▶ [SOURCE EXCERPT]:

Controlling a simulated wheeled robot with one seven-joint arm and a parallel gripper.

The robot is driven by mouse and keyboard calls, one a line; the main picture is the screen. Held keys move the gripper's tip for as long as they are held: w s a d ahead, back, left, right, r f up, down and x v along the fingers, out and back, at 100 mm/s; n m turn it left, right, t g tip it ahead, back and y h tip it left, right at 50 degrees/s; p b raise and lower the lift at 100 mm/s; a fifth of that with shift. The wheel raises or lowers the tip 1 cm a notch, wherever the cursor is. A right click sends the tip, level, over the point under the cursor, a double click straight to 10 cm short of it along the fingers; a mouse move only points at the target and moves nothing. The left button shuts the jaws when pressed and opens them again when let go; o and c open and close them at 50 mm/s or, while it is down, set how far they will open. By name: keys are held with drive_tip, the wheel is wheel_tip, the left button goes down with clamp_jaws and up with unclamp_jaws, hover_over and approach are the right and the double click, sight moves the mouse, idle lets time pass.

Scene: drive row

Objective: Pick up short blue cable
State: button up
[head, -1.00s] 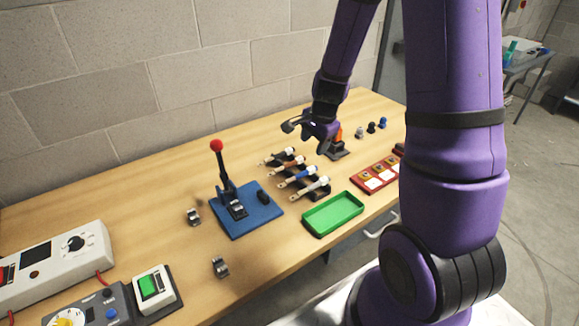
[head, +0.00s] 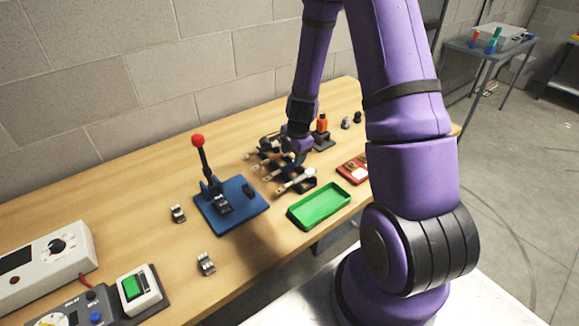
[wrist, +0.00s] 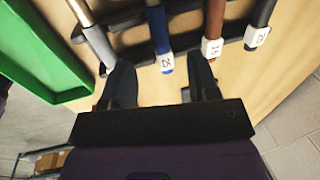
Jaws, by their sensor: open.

▶ [WORK TO COMPLETE]: Retype everything in the material word for word, minus pictures.

▶ [FINAL RESULT]:
Controlling a simulated wheeled robot with one seven-joint arm and a parallel gripper.

The robot is driven by mouse and keyboard calls, one a line; the main picture is the screen. Held keys move the gripper's tip for as long as they are held: w s a d ahead, back, left, right, r f up, down and x v along the fingers, out and back, at 100 mm/s; n m turn it left, right, t g tip it ahead, back and y h tip it left, right at 50 degrees/s; p b raise and lower the lift at 100 mm/s; a fifth of that with shift. The wheel raises or lowers the tip 1 cm a notch, wherever the cursor is. A right click sends the tip, level, over the point under the cursor, a double click straight to 10 cm short of it along the fingers; a mouse move only points at the target and moves nothing. The left button shuts the jaws when pressed and opens them again when let go; o and c open and close them at 50 mm/s or, while it is down, set how far they will open. By name: keys are held with drive_tip, the wheel is wheel_tip, the left button goes down with clamp_jaws and up with unclamp_jaws, hover_over and approach are the right and the double click, sight moves the mouse, idle lets time pass.

Scene: drive row

Objective: Pick up short blue cable
State: button up
[head, -1.00s] 
[head, +0.00s] 
[wrist, +0.00s] 
Jaws, by their sensor: open.

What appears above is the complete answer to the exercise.